I know next to nothing about the patent system in the US, so forgive me if this is a ridiculous question. What would stop one from starting their own private patent office. The USPTO solely examines and then documents patents to save for a later date if someone infringes on your intellectual property, right? So if a private company could do the same thing and be accepted by a court as being official, is there any law restricting this? And would a procedure like this hold up in court?

  • "documents patents to save for a later date" That's not true. They don't "document" the patents, they, quite literally, grant them. The law allows them to do so, but doesn't allow you to do it. A document can be, at best, a patent application, unless a patent is granted by USPTO. The application is, by itself, fairly useless outside of the patent system. The law works the other way: it doesn't restrict it, but it gives no one power to regulate it other than USPTO. IOW, you can't make up your own laws (unless you're a legislator). Mar 31, 2016 at 20:10

3 Answers 3


To be meaningful, such an office would have to be established by congress.
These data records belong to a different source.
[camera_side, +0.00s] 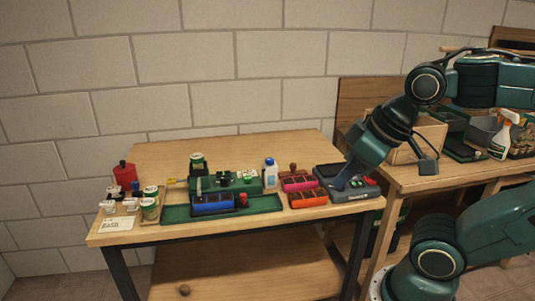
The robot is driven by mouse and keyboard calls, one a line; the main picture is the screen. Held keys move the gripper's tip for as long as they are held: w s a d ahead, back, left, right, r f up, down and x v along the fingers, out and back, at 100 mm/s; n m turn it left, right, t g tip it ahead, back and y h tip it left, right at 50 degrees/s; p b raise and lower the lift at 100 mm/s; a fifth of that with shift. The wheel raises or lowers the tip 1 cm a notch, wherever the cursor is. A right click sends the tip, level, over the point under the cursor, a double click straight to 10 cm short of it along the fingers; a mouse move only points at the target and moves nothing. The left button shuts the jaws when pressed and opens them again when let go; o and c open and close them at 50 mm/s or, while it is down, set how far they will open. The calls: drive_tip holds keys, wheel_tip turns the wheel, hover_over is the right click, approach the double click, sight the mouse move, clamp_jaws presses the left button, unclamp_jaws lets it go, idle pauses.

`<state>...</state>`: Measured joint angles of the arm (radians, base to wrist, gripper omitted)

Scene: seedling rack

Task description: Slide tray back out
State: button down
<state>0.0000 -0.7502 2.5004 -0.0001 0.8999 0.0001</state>
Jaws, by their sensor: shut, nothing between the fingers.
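A flat dark green tray (265,204) lies along the front of the wooden table, with its long side toward the front edge. A blue celled tray (212,203) sits on or just over its left part. A pink celled tray (299,183) and an orange-red celled tray (308,200) lie to the right of the green tray. My gripper (341,185) is shut and empty, pointing down at a dark grey device (360,193) near the table's right end. I cannot tell whether its tips touch the device. It is apart from the green tray.
A green machine-like block (235,183) and a white bottle with a blue cap (270,173) stand behind the tray. A red canister (125,174), several small jars and a label card (116,224) are at the left. A spray bottle (503,136) stands on the right bench.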

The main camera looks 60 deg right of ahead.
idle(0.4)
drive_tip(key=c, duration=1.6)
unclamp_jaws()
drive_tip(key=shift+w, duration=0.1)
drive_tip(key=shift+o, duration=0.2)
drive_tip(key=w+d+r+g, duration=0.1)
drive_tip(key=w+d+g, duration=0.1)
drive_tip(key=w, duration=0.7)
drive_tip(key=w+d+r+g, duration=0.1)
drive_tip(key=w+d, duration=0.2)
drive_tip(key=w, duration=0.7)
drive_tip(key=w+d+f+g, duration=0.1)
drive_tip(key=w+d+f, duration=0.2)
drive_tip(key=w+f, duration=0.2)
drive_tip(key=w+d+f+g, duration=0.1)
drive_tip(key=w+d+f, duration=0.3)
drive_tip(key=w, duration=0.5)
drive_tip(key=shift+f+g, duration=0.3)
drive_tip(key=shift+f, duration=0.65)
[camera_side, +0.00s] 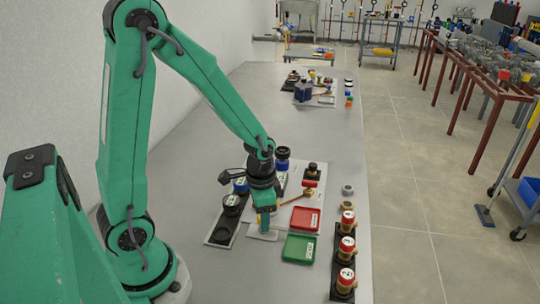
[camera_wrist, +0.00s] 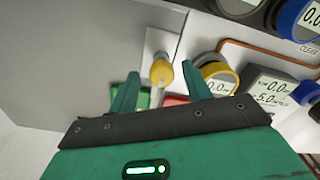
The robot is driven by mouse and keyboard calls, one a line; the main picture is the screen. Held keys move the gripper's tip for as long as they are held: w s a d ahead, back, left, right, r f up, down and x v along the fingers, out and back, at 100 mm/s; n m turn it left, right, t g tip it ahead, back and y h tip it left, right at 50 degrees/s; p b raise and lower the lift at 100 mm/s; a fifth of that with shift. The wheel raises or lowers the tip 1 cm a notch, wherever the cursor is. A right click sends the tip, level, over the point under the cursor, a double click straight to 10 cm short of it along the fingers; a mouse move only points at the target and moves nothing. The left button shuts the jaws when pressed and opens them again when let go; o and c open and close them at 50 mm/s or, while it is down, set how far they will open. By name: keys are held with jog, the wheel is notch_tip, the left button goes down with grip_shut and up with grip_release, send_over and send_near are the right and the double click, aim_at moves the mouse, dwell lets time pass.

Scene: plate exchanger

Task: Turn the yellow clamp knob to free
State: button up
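The yellow clamp knob (camera_wrist: 161,72) stands on a pale grey plate (camera_wrist: 161,42) in the wrist view. My gripper (camera_wrist: 160,76) is open, with one green finger to the left of the knob and one to the right. Gaps show on both sides, so the fingers look clear of it. In the side view my gripper (camera_side: 265,213) points down over the pale plate (camera_side: 262,235), left of the red tray. A small yellow patch shows at its fingers there. The knob's marking and turn position cannot be read.
A yellow-ringed dial (camera_wrist: 218,77) and a display box (camera_wrist: 268,92) stand right of my fingers. A red tray (camera_side: 305,218) and a green tray (camera_side: 299,248) lie close by. Black round units (camera_side: 230,205) stand left, and several red-topped parts (camera_side: 346,250) stand along the right edge.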

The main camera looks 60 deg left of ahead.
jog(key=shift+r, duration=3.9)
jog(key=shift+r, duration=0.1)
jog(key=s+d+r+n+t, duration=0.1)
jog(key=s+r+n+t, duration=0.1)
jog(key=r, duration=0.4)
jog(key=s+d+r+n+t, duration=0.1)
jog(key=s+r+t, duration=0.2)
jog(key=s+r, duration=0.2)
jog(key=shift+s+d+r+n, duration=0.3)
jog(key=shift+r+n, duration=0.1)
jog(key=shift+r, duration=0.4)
As it stands now, congress has established the existing Patent and Trademark Office as a part of the US Department of Commerce. If they chose to, I suppose they could delegate that responsibility by specifying processes that had to be followed, and then (for example) licensing private agencies to carry out those processes.

That would still be in accordance with the constitution, which simply gives congress the right:

To promote the Progress of Science and useful Arts, by securing for limited Times to Authors and Inventors the exclusive Right to their respective Writings and Discoveries;

Realistically, I can't quite imagine that happening. Unlike most parts of the government, the PTO is actually profitable. For example, its current projection is to receive about $3,343 million in fees this year, and spend about $3,246 million, for a profit close to $100 million. Granted, as government budgets go that's not a whole lot of money, but it's still positive cash flow.
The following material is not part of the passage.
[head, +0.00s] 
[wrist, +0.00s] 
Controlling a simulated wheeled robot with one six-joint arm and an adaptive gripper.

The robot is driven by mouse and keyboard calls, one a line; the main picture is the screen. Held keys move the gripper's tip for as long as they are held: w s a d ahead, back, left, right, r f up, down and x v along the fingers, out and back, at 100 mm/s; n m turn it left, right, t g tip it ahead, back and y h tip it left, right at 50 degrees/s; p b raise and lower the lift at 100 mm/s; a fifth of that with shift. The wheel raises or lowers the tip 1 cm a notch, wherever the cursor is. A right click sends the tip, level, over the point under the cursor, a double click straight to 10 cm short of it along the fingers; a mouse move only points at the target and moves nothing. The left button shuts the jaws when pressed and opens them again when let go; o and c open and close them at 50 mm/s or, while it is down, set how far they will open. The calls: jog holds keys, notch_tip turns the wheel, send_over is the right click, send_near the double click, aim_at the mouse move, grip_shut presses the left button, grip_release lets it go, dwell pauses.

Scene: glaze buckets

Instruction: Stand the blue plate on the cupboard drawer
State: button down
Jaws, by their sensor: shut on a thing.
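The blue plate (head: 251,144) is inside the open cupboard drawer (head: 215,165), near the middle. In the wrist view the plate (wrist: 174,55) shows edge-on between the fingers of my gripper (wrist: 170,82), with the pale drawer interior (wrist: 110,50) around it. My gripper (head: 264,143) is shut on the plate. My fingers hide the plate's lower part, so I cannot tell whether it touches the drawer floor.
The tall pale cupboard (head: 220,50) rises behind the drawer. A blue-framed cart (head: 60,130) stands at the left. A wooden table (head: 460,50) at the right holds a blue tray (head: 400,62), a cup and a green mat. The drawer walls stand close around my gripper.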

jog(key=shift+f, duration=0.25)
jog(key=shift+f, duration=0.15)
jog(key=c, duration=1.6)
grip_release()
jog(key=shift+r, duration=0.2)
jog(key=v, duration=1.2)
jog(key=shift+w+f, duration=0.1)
The USPTO publishes applications and granted patents.

A private company publishing such information wouldn't be providing any protection for themselves but would merely be publishing prior art against other companies (who search for such material and make sure they work around such available material - otherwise the Examiner from the USPTO would not give them a patent.)


Different forms of intellectual property have different legal protections. In very simplified language, they break down like so:

  • Copyright: automatic upon creation, no registration required to be able to claim infringement
  • Trademark: arises out of regular usage, but a registered trademark affords additional rights
  • Patent: only enforceable after being granted by a recognized body (a patent office)

In other words the very definition of a patent requires it be issued by the USPTO (or an equivalent legally recognized body in another jurisdiction). While no one would stop you from operating a private "patent office", a court of law would not consider the "patents" issued by that office in infringement proceedings, rendering such a "patent" useless.

The USPTO solely examines and then documents patents to save for a later date if someone infringes on your intellectual property, right?

No, the USPTO does more than simply examine and document. They have the authority to grant or reject patent applications, and therefore decide what patents are issued. It isn't enough to simply apply for a patent; you must also be granted the patent.

While it doesn't make sense for a private entity to grant patents, it does make sense for inventions to be registered elsewhere than the USPTO. There are a number of services (including this site) which maintain data about inventions, patents, applications, and prior art in order to ensure the USPTO does not grant patents erroneously.